Why coaching might work?
As a coach, I describe myself as a facilitator. When I meet a client for the first time, I am always at pains to explain that I am not an expert and that the only expert on the client is the client themselves. This is sometimes a surprise for clients. Perhaps there is a view that coaches are somewhat special and have access to some blueprint to the ideal life which they can lend to their clients. I don’t subscribe to that view
At my Clear and Compassionate Communication workshops, I often start with an icebreaker that I call the interruption game. The object of this game is to interrupt a speaker in as many ways as possible. Interruptions range from giving advice, checking your phone, hijacking the conversation to tell a story, consoling, interrupting to garner specific details, etc. Generally, I pair two interrupters with each speaker. Even two or three minutes of being deliberately interrupted like this is exhausting for the speaker. It also makes the speaker aware of the specific types of interruption that they find most irritating and the interrupters become aware of their habitual interruptions. People generally recognise that the desire to interrupt with advice is often irresistible.

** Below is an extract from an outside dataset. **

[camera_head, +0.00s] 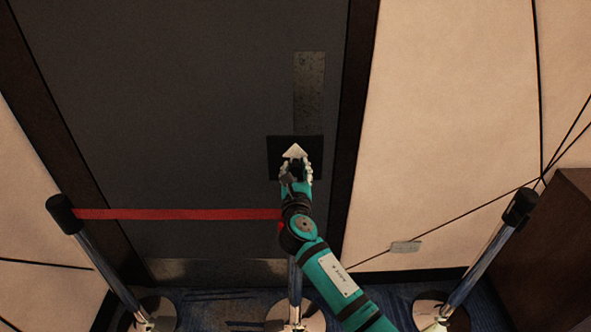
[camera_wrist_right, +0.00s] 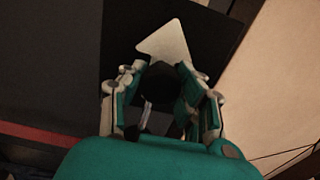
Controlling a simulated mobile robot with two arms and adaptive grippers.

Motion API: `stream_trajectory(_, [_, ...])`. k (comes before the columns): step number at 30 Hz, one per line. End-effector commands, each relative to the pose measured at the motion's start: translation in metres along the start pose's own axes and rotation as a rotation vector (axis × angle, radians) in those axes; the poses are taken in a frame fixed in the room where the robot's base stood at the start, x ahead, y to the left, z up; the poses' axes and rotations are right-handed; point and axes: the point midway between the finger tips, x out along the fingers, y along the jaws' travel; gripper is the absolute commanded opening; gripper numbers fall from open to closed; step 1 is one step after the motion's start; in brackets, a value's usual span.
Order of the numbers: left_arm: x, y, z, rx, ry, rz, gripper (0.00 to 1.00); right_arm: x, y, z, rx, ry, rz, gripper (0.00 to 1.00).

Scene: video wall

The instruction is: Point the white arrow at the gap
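The white arrow (camera_head: 294,151) is a flat pointer on a dark square plate (camera_head: 275,145) on the grey door. Its tip points up in the head view. In the wrist view the arrow (camera_wrist_right: 166,42) points up and slightly right. A black round knob (camera_wrist_right: 160,84) sits just below the arrow. My right gripper (camera_head: 297,172) is at the plate, with its fingers on both sides of the knob, seemingly touching it. The gripper also shows in the wrist view (camera_wrist_right: 161,72) and hides part of the arrow's base. My left gripper is not in view.
A red belt (camera_head: 180,214) runs from the left post (camera_head: 98,260) toward the middle post (camera_head: 294,290), partly hidden by my right arm. No belt shows between the middle post and the right post (camera_head: 475,265), leaving a gap there. A brown cabinet (camera_head: 555,240) stands far right.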

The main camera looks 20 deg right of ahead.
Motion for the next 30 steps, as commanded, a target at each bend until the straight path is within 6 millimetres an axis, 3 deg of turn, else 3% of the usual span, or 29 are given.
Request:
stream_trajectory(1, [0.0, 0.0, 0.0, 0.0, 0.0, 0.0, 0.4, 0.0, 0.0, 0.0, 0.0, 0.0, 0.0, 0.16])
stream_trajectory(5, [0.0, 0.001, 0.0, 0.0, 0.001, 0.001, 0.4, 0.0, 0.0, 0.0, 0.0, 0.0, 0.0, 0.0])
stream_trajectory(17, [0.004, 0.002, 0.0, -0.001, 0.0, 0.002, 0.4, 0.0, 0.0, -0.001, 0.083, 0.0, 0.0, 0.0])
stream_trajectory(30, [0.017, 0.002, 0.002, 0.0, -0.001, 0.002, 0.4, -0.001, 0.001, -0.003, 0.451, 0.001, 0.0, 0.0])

Following the nightmare of interruption, I invite the speaker to continue their story and on this occasion the former interrupters listen intently in silence for about one minute. The speaker generally finds the silence glorious and refreshing. I would describe this listening as a form of empathetic listening. It is quite rare that we find ourselves being listened to in our everyday life.

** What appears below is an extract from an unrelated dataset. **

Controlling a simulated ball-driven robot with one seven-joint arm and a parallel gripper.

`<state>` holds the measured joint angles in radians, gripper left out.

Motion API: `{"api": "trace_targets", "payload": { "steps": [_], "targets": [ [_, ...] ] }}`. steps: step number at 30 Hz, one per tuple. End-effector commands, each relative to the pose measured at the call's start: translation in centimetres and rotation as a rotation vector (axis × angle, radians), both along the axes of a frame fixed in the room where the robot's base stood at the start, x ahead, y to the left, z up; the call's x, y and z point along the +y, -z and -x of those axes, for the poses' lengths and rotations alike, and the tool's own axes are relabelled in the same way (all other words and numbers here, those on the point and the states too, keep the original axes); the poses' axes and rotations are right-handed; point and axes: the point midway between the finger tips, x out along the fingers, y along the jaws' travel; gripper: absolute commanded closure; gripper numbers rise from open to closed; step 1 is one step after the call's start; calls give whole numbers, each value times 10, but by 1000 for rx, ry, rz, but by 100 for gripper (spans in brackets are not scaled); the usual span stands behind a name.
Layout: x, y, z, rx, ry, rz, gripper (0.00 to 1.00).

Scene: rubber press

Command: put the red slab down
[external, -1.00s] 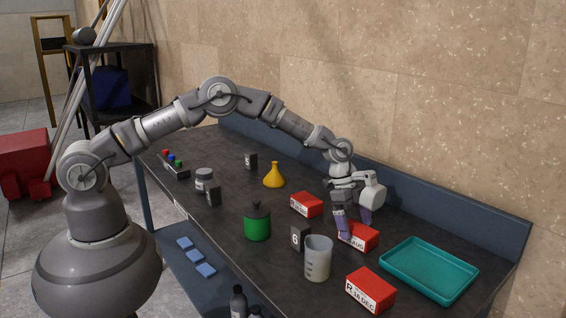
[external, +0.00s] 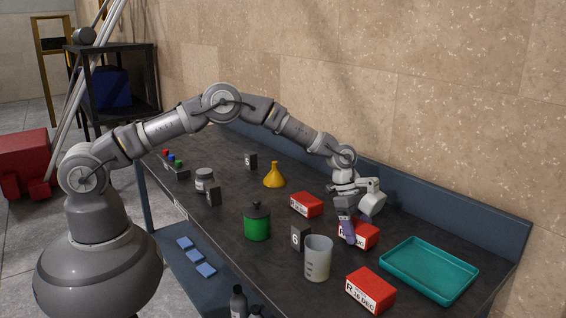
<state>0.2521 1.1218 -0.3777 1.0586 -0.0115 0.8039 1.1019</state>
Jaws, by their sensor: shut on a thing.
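A red slab (external: 366,236) with a white label is on the dark bench, left of the teal tray. My gripper (external: 348,231) reaches down onto it from above and is shut on it. A finger covers part of the slab's label side. The far finger is hidden. I cannot tell whether the slab's underside touches the bench. Two other red slabs lie on the bench, one (external: 306,205) behind and left of my gripper, one (external: 371,291) at the front with a date label.
A clear beaker (external: 318,260) and a black number card (external: 297,237) stand close in front of my gripper. The empty teal tray (external: 470,273) is at right. A green jar (external: 257,223) and yellow funnel (external: 274,177) stand left. A blue back wall (external: 440,214) runs behind.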

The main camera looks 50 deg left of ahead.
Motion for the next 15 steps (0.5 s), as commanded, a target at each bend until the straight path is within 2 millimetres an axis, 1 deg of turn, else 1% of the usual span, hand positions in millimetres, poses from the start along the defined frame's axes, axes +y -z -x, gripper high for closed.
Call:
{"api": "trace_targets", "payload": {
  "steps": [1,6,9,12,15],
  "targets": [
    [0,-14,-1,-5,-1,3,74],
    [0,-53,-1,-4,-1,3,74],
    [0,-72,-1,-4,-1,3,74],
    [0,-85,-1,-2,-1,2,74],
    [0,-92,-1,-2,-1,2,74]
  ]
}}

Often conversations can feel a little bit like a relay. The speaker is holding the baton and the listeners are often waiting intently on a gap in the conversation to grab the baton and gain control of the conversation. In such a conversation no one is really focused on the content of the conversation but focused on getting their share of the air time.

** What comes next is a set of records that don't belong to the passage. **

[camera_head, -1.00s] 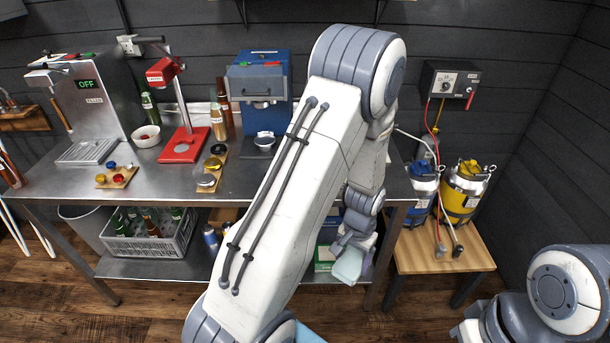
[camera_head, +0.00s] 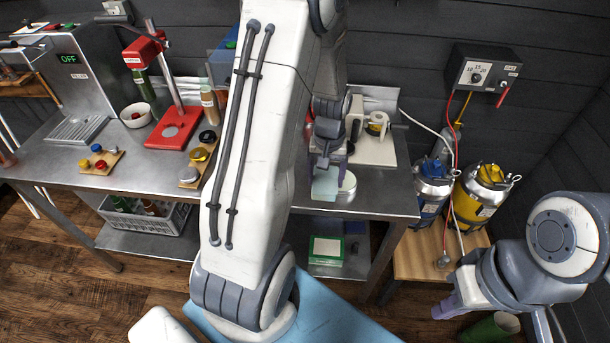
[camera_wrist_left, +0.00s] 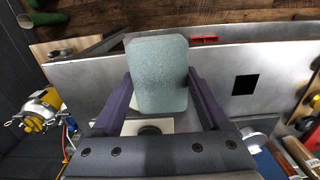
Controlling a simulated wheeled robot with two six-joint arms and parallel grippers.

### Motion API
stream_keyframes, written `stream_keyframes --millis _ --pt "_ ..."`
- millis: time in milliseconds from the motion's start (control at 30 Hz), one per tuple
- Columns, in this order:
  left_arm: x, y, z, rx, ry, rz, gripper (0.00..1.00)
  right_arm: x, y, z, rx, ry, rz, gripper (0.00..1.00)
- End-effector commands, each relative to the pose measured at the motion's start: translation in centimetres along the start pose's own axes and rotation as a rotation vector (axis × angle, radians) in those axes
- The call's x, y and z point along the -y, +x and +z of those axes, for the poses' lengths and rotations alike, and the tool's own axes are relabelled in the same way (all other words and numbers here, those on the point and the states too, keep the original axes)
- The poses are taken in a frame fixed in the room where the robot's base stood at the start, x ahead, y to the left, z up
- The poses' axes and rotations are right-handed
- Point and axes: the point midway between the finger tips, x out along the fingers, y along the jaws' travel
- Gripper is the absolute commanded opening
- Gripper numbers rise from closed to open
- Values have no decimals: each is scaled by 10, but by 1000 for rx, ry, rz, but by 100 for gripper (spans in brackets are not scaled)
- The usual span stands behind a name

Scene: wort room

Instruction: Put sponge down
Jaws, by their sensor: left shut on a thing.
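The sponge (camera_head: 325,186) is a pale grey-green block. My left gripper (camera_head: 326,163) is shut on it near the right front part of the steel table (camera_head: 385,198). In the left wrist view the sponge (camera_wrist_left: 158,75) sits between the two purple fingers (camera_wrist_left: 161,92) and juts forward, with the steel tabletop behind it. I cannot tell whether it touches the table. My right gripper (camera_head: 447,306) is low at the right edge of the head view; one purple finger shows and its opening cannot be told.
A round dish (camera_head: 347,189) stands just right of the sponge. Behind is a white-based device (camera_head: 376,150). A red stand (camera_head: 172,132) and small boards with caps (camera_head: 101,160) are further left. Kegs (camera_head: 482,192) stand right of the table. A dark square (camera_wrist_left: 244,85) marks the tabletop.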

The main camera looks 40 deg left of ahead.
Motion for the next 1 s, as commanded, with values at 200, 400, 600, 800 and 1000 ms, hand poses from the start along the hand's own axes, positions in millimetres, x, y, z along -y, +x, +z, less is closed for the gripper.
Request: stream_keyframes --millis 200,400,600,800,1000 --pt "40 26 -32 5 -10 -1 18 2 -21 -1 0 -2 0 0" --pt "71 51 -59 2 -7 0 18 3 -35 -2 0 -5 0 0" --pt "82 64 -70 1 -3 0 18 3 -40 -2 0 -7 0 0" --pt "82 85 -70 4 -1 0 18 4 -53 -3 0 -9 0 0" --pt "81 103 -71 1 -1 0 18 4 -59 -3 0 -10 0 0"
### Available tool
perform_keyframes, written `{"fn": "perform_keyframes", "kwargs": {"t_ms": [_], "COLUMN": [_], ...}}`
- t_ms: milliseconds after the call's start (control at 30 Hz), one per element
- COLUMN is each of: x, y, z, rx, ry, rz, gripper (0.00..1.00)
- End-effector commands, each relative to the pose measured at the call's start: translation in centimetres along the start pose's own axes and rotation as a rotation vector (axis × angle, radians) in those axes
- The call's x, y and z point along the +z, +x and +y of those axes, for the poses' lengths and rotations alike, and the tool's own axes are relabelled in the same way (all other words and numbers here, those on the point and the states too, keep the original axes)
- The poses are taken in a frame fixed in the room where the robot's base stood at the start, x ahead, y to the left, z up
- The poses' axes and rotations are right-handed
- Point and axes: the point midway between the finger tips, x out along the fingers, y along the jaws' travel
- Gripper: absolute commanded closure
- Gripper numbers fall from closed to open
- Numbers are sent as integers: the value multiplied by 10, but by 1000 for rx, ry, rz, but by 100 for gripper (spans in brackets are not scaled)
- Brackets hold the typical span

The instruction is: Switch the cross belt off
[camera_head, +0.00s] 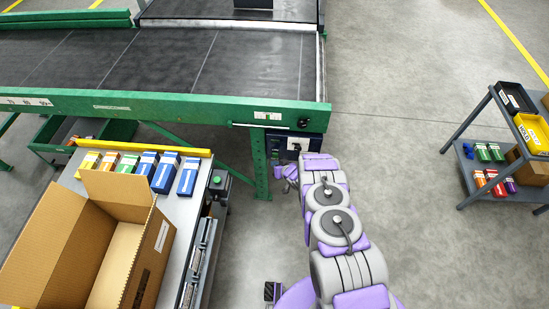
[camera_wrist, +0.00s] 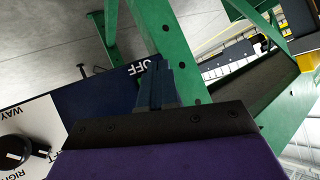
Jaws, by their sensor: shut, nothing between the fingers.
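A dark blue control box (camera_head: 312,147) with a white plate hangs under the right end of the green conveyor frame. In the wrist view the box face (camera_wrist: 92,108) carries an "OFF" label. Its white plate (camera_wrist: 42,118) has a black rotary knob (camera_wrist: 14,150) and the words "WAY" and "RIGHT". A small black lever-like part (camera_wrist: 82,70) sticks out at the box's edge. My gripper (camera_wrist: 158,82) is shut and empty, its dark fingers in front of the box beside "OFF". I cannot tell whether they touch it. In the head view my arm mostly hides the gripper.
A green leg (camera_head: 261,165) stands just left of the box, and green beams cross close behind my fingers in the wrist view. A worktable with an open carton (camera_head: 150,255) is at left. A grey trolley (camera_head: 470,150) is at right.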

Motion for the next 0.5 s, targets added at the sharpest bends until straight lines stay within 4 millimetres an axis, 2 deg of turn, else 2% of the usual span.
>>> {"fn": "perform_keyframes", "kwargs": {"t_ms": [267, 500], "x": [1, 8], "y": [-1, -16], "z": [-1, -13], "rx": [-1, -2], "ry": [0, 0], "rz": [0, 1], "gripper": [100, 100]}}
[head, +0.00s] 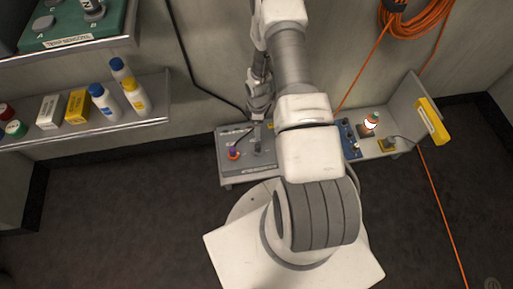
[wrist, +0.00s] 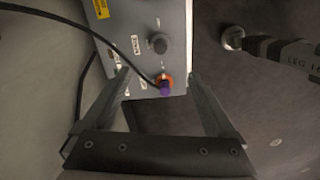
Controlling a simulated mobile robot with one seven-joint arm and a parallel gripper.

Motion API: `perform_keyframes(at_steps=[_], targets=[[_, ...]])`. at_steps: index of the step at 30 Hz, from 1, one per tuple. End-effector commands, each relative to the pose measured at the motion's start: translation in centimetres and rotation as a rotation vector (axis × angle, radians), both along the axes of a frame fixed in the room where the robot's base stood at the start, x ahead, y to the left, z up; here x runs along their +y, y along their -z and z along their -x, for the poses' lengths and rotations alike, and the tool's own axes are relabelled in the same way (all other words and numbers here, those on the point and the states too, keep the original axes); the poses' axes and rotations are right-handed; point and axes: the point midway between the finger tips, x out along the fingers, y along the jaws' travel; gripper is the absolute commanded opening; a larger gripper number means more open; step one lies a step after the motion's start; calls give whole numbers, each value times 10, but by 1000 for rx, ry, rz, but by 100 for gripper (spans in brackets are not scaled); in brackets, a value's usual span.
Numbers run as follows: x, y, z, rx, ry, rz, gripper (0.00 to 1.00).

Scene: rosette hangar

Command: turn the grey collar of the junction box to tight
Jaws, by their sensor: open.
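The junction box (wrist: 182,22) is a grey panel with small white labels, at the top middle of the wrist view. It also shows left of my arm in the head view (head: 225,168). A round dark grey part, which looks like the collar (wrist: 158,44), stands on its face. Nearer my gripper is an orange connector with a purple end (wrist: 165,85), with a black cable beside it. My gripper (wrist: 159,76) is open and empty, its fingers apart on either side of the connector in view. I cannot tell whether the collar is tight.
A shelf with bottles and boxes (head: 100,133) is at left. An orange cable (head: 437,205) runs down the right. Dark floor (head: 110,225) is clear at lower left.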

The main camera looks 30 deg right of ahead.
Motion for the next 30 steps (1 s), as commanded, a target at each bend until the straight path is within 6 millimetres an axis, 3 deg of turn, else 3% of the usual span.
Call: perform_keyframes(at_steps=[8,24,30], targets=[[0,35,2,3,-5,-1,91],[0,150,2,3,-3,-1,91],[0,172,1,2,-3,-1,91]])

A coaching session offers the client a chance to express, without interruption, their views, opinions and concerns and to be listened to empathetically and intently by another person who has no agenda, history or vested interest in the client. That the coach has no agenda or vested interest in the client offers great freedom and creates a great sense of space for the client. Such a relationship is unique. In this unique space the client often can make significant progress dealing with their issues through simply expressing them aloud and self-reflecting. I believe that one of the most important roles of the coach is to hold this special space for the client’s benefit.